Halve remaining 2 carrots lengthwise, then cut crosswise into 1/4 inch slices.  Remove bones from soup and discard.  Add carrots and ham pieces to soup and simmer, uncovered, until carrots are tender, 10 to 15 minutes.  Add frozen peas and simmer, uncovered, stirring, until just heated through, about 3 minutes.  Season with salt.
Serve soup with croutons. 

New Girl

I remembered ‘her’ because trainer Holly remarked about the ‘new girl’ after her first training day.  “She said she served and bartended before, but I swear she doesn’t even know how to carry a plate”.  After her fifth day in training, Holly had little encouragement for the rest of us, “Today is her last day.  She’s supposed to begin service tomorrow and she still doesn’t know how to close a check”.
‘New Girl’ wasn’t allowed to start on the floor as a server.  Instead she was given the position of food runner (deliver food to tables and nothing else) until matters improved.
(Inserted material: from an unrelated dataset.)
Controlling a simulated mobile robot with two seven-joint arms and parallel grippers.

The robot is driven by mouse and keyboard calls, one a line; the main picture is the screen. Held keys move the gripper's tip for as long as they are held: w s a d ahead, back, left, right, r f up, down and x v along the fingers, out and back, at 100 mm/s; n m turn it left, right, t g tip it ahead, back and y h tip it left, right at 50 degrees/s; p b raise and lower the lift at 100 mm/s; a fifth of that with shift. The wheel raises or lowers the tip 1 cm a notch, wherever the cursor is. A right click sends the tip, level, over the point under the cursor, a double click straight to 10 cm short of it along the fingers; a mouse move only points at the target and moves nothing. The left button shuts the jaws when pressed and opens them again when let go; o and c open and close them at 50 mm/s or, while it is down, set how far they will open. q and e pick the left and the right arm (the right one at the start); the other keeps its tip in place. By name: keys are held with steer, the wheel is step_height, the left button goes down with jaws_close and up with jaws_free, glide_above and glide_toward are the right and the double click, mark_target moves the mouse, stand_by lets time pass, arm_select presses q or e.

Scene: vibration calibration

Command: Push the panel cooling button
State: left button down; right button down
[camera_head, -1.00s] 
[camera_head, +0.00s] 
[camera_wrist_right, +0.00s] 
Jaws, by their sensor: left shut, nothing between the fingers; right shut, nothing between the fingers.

I was in the middle of dinner shift with half a voice when my vocal chords decided to give up on me completely in a coughing fit of tears.  I surpressed the epiglottal seizure long enough to run walk to the nearest exit. 
My manager saw me dart out the door and came after me, “Are you okay?”
I whispered as I blotted my streaming mascara, “I feel fine, I just can’t talk.  Do you want me to food run?”
Sending a non-contagious body home on a busy night was not a managerial option.  Thus, I became a  food runner and ‘new girl’ food runner became a food server. 
New girl was thrown into the mix.  I kept an eye on her as I much as I could and treated her tables like they were still mine.
She placed incorrect food orders and forgot which tables she were hers and didn’t know if a baybreeze was rum or vodka based, and tried to process a credit card we did not accept.   I got refills and to-go boxes, and accepted dessert orders and dropped checks and cleared empty plates and all other server duties that don’t require vocal chords. 
Despite all her mistakes, never once did she panic.
Hopefully in a few more weeks she will learn her drink recipes and memorize the menu and master the computer and second guess the guest.  If she can do all of that, she will be a very good server for one main reason: calm within the storm cannot be trained.